SET EXERCISE:
Select, from the data, each line where "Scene" occurs.

RECORDS PROVIDED:
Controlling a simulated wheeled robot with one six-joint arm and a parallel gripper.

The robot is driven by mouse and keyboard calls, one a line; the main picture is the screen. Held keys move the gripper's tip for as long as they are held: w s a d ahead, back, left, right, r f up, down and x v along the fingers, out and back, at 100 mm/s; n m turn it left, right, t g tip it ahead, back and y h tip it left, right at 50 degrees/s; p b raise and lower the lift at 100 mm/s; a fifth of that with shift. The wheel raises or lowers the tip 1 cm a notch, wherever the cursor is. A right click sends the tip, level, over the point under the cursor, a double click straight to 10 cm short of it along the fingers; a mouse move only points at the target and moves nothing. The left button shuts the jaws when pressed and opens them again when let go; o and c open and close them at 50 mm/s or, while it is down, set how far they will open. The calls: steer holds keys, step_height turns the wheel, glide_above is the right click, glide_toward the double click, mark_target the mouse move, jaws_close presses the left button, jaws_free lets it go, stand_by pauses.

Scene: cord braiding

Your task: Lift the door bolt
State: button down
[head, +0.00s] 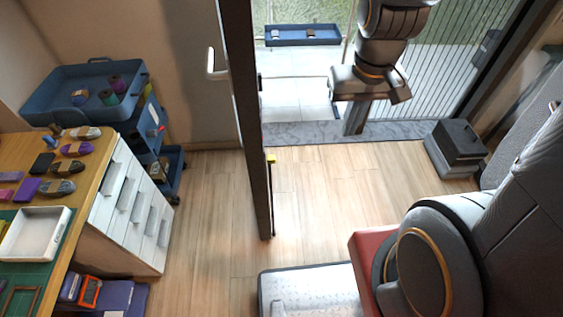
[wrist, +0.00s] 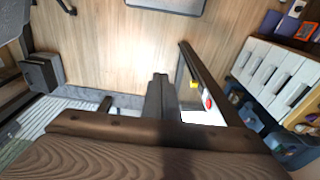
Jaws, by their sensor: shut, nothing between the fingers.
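The door (head: 255,130) stands edge-on with its dark frame in the middle of the head view. The door bolt shows as a small yellow knob (head: 271,158) above a thin dark rod low on the door's right face. The yellow knob also shows in the wrist view (wrist: 195,85), beside the dark door frame (wrist: 210,78). My gripper (head: 353,131) is shut and empty, pointing down in the doorway, to the right of the bolt and apart from it. Its closed fingers show in the wrist view (wrist: 158,80). Whether the bolt's lower end touches the floor is too small to tell.
A pale door handle (head: 212,68) sits higher on the door's left side. A dark box (head: 459,142) stands on the floor to the right. A blue cart (head: 75,75) and a workbench (head: 103,150) stand left. Wooden floor (head: 330,185) between bolt and box is clear.

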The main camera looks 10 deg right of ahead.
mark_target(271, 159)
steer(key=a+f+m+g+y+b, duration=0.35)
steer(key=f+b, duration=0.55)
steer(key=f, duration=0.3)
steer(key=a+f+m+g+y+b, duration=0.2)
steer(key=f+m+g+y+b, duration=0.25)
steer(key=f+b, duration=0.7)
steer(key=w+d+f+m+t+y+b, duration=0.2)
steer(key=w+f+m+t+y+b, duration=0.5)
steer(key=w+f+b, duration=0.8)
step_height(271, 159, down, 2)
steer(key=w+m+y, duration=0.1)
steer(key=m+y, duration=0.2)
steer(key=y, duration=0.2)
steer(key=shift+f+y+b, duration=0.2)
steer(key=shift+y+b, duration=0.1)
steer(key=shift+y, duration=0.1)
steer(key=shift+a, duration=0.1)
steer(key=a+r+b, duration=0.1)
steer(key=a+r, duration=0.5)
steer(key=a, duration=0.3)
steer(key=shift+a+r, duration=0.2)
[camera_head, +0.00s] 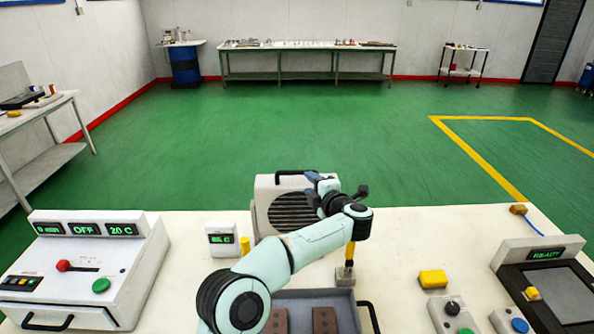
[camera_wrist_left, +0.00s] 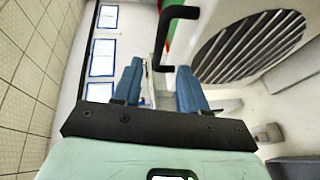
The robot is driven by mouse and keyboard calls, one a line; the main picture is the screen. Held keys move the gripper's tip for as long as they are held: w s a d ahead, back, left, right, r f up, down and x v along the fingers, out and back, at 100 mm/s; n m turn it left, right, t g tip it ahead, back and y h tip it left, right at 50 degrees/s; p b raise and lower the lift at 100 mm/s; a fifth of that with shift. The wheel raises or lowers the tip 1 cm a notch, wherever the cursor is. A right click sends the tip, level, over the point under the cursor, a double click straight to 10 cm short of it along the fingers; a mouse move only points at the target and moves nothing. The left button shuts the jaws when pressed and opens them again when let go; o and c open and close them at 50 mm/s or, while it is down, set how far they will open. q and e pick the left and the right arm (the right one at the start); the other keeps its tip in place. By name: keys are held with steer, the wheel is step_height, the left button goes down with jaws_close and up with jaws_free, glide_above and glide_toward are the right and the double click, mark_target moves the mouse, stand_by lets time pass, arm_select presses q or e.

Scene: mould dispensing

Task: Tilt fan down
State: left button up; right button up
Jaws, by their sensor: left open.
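The fan (camera_head: 266,190) is a white box with a dark slatted grille and a black handle (camera_head: 292,174) on top. It stands at the back edge of the table. My left gripper (camera_head: 313,188) is at the fan's upper right, in front of part of it. In the left wrist view, its two blue fingers (camera_wrist_left: 160,70) are apart, with nothing held between them. The black handle (camera_wrist_left: 180,13) shows just beyond the fingertips, and the grille (camera_wrist_left: 250,48) is to the right. Whether the fingers touch the fan is unclear. My right gripper is in neither view.
A small display box (camera_head: 221,240) and a yellow post (camera_head: 245,246) stand left of my arm. A grey tray (camera_head: 345,310) with brown blocks and a yellow-handled tool (camera_head: 345,275) are below it. Control panels (camera_head: 85,265) stand left; a yellow block (camera_head: 433,279) lies right.

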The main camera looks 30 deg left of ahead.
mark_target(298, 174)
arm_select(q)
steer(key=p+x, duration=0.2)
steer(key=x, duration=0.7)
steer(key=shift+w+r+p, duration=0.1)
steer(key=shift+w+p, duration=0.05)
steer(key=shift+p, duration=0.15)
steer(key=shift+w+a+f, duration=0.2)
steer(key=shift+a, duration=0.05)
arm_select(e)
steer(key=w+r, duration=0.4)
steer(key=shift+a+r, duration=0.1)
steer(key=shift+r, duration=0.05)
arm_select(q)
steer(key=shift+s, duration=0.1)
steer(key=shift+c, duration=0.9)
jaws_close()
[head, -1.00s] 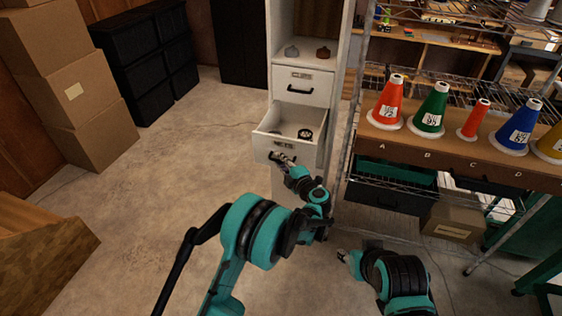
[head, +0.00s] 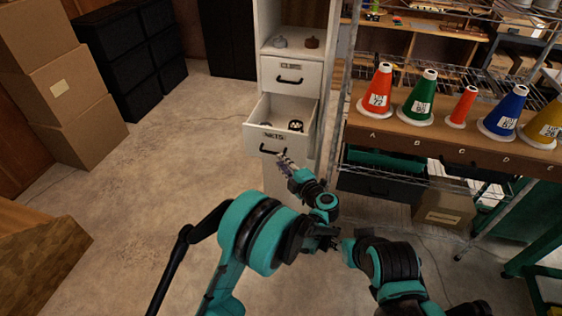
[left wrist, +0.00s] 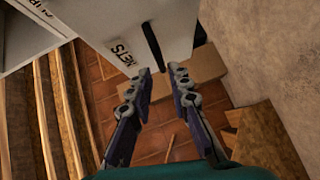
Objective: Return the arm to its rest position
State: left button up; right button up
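My left gripper (head: 284,160) is just in front of the open drawer (head: 262,138), a little right of and below its black handle (head: 270,151). In the left wrist view the two fingers of my left gripper (left wrist: 159,78) are apart with nothing between them. The black handle (left wrist: 152,46) and the drawer front (left wrist: 105,22) with its lettered label lie just beyond the fingertips. My right arm (head: 390,262) is folded low at the front; its fingers are too hidden to read.
A dark round item (head: 296,125) lies in the open drawer. A shelf with several coloured cones, including a green cone (head: 420,100), stands to the right. Cardboard boxes (head: 65,88) and black bins (head: 115,60) are at the left. The floor between is clear.

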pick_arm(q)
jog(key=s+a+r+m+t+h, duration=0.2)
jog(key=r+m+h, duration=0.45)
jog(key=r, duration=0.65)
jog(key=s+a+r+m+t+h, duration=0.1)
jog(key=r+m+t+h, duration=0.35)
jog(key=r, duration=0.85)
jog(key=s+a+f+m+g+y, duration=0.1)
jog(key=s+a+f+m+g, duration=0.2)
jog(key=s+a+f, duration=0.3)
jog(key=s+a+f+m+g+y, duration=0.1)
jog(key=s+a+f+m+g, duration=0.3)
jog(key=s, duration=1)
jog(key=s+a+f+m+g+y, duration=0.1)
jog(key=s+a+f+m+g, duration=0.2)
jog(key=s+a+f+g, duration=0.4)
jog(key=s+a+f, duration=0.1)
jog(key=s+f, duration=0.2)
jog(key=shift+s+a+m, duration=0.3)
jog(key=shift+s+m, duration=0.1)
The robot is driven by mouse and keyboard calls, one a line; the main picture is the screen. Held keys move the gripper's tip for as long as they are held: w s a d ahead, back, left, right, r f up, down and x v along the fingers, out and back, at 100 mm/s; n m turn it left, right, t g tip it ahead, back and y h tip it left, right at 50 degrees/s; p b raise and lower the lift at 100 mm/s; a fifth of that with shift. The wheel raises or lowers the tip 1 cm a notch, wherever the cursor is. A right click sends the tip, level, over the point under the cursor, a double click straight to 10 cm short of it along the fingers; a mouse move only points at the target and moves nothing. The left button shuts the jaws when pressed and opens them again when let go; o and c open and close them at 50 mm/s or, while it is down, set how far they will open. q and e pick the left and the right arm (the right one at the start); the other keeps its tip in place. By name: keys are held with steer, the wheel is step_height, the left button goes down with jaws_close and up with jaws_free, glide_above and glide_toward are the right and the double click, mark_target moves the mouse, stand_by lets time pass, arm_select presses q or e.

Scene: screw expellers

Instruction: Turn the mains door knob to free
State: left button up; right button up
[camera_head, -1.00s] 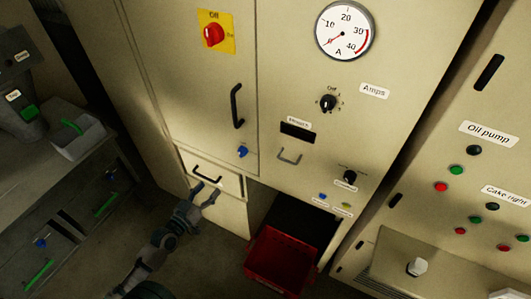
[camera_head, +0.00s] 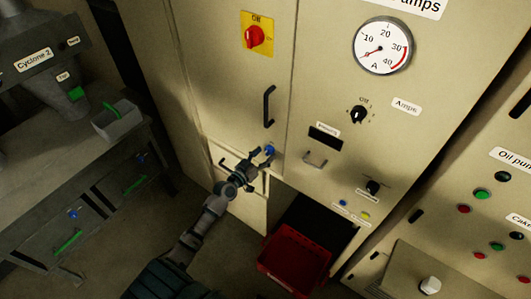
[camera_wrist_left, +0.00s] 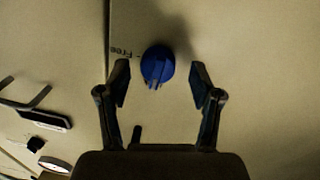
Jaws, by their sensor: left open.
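The mains door knob is a small blue knob (camera_head: 270,150) low on the cream cabinet door (camera_head: 225,95), below the black door handle. In the left wrist view the blue knob (camera_wrist_left: 157,66) sits between and just beyond the fingertips, with the word "Free" (camera_wrist_left: 126,51) printed beside it. My left gripper (camera_head: 262,158) is open and close in front of the knob; its two fingers (camera_wrist_left: 158,85) stand apart on either side of it in the wrist view, with gaps visible. My right gripper is not in view.
A red and yellow rotary switch (camera_head: 256,36) and a black handle (camera_head: 269,106) are above the knob. An ammeter (camera_head: 382,47) and black selector (camera_head: 358,114) are on the panel to the right. A red bin (camera_head: 294,262) stands below; a grey bench (camera_head: 90,150) is at left.

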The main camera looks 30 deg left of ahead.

FINAL RESULT:
Scene: cord braiding
Scene: mould dispensing
Scene: screw expellers

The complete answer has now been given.